In 1948, Sisulu became a member of the ANC Women's League and contributed to the creation of the Freedom Charter, a proclamation of fundamental beliefs of the anti-apartheid movement.
In 1941, Albertina Sisulu met Walter Sisulu, an attorney and dedicated anti-apartheid advocate who worked with Nelson Mandela in the African National Congress (ANC). They tied the knot in 1944, with Mandela acting as the best man at the wedding. Together, the couple had five children and adopted four others.
In 1948, Sisulu became a member of the ANC Women's League and contributed to the creation of the Freedom Charter, a proclamation of fundamental beliefs of the anti-apartheid movement. In 1956, Sisulu was detained for three weeks after joining a march of 20,000 women to the Union Buildings of Pretoria, demanding an end to the government's Pass laws. She was once again arrested in 1963, and after being detained for three months, she spent more than half of her time in solitary confinement before being released. In June 1964, her husband was convicted of treason and sabotage and was incarcerated with Mandela on Robben Island until October 1989.
Albertina Sisulu was appointed as co-president of the United Democratic Front (UDF), a political party, in 1984. She led a UDF delegation overseas in 1989, where she met with former United States president George H.W. Bush and former British prime minister Margaret Thatcher. She was elected in 1994 and served for four years in the first democratic parliament of South Africa. During the first meeting of that parliament, Nelson Mandela was appointed as the President of the Republic of South Africa. Sisulu also served as the President of the World Peace Council in Basel, Switzerland, from 1993 to 1996, where she recruited nurses to work in Tanzania. She continued to work in her community through the Albertina Sisulu Foundation alongside Mandela. In 2003, she inaugurated the Walter Sisulu Paediatric Cardiac Centre for Africa in Johannesburg.
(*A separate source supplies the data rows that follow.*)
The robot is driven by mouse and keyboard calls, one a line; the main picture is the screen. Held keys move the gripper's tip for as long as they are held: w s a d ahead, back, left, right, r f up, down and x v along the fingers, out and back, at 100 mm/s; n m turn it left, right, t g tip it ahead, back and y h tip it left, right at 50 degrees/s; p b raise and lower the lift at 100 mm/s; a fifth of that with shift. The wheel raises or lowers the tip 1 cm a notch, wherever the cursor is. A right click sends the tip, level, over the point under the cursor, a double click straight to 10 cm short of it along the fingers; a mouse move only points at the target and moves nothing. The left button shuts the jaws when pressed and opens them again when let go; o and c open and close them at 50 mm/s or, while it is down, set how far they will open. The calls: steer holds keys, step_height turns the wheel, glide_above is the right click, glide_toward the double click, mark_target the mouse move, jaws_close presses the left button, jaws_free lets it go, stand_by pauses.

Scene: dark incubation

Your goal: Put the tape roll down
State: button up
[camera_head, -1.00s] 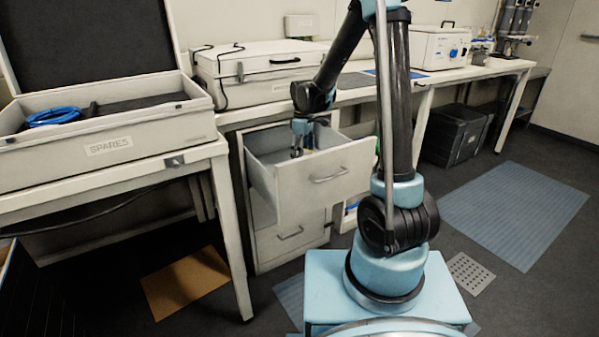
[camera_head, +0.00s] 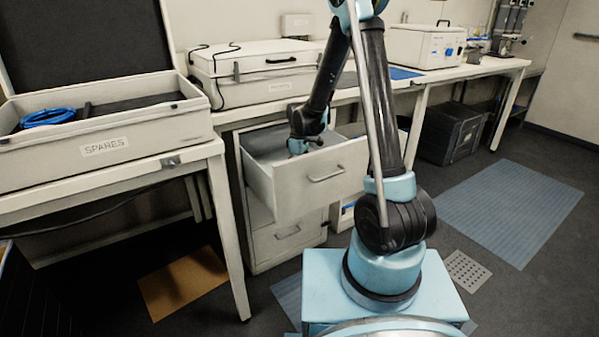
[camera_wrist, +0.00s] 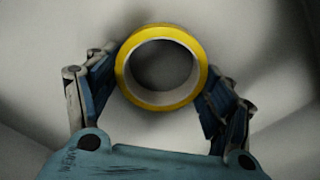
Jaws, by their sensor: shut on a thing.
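The tape roll (camera_wrist: 161,99) is a yellow ring with a pale inner core, seen in the wrist view. My gripper (camera_wrist: 160,88) is shut on it, one blue finger pad on each side. In the head view my gripper (camera_head: 298,146) reaches down into the open top drawer (camera_head: 318,182) of the white cabinet. The tape roll is hidden there by the drawer front and my wrist. In the wrist view a plain pale surface lies below the roll. I cannot tell whether the roll touches it.
A bench with a closed white case (camera_head: 262,62) stands above the drawer. A SPARES case (camera_head: 105,147) with a blue coil (camera_head: 48,117) lies open on the left table. The drawer walls are close around my gripper. A blue mat (camera_head: 510,210) lies on the floor at right.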

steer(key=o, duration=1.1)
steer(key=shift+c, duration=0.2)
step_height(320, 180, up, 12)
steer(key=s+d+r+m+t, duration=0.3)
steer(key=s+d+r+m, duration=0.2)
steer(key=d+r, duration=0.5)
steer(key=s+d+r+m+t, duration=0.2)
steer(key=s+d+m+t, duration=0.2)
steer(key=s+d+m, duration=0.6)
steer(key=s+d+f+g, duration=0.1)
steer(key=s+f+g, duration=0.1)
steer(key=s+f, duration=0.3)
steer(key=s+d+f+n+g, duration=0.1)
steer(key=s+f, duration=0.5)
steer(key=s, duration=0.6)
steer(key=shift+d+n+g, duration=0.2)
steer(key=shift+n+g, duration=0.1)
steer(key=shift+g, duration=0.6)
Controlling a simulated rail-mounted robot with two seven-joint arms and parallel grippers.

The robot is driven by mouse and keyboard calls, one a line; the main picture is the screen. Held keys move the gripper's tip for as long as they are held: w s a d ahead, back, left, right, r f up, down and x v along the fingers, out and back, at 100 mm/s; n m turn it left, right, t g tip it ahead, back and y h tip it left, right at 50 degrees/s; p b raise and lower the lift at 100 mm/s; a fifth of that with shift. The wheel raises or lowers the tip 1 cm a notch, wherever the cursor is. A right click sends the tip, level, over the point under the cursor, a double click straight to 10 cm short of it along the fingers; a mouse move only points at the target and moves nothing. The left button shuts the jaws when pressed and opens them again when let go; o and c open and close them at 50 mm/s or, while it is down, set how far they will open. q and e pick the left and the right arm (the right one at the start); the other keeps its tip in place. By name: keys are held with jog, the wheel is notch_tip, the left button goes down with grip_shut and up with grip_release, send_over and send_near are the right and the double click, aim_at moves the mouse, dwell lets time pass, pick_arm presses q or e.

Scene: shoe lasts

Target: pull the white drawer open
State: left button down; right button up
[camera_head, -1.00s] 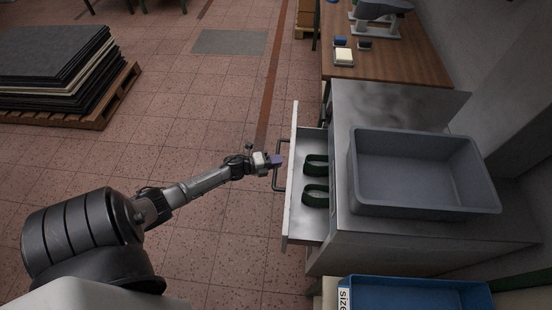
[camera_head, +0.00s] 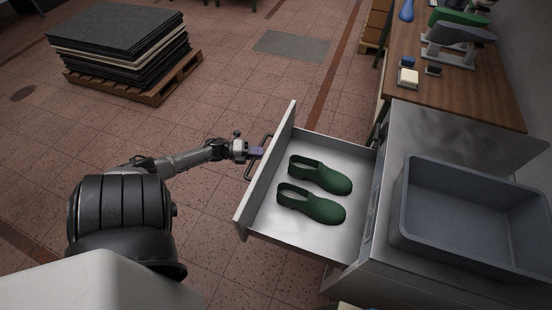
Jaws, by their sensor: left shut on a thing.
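The white drawer (camera_head: 270,180) stands pulled well out of the metal cabinet (camera_head: 365,252), toward the left. Inside it lie two green shoe lasts (camera_head: 318,205), side by side with their toes to the right. A dark bar handle (camera_head: 251,172) is on the drawer's front. My left gripper (camera_head: 257,152) is at the handle and shut on it; the fingertips are small and partly hidden. My right gripper is not in view.
A grey bin (camera_head: 404,222) stands on the cabinet top. A wooden bench (camera_head: 460,90) with tools is behind it. A pallet (camera_head: 150,92) with stacked dark sheets is at the far left.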

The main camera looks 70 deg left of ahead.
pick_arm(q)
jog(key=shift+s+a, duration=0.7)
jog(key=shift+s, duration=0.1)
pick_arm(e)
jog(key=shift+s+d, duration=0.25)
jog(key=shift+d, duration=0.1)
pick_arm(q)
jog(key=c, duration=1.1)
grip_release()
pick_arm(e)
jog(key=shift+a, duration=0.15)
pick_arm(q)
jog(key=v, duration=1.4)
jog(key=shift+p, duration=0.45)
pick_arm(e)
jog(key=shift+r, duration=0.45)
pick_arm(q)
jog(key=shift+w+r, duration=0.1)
Sisulu passed away at the age of 92 in her home in Linden, Johannesburg, on June 2, 2011. The late South African President, Jacob Zuma, declared that she would be honoured with a state funeral and that the national flag would be flown at half-mast until her burial. Two years later, in 2013, the R24 Route in Gauteng, Johannesburg, was renamed after her. In 2014, the newly constructed bridge over the Scheldt river in the City of Ghent, East Flanders, Belgium, was named "Albertina Sisulubrug" (Albertina Sisulu Bridge).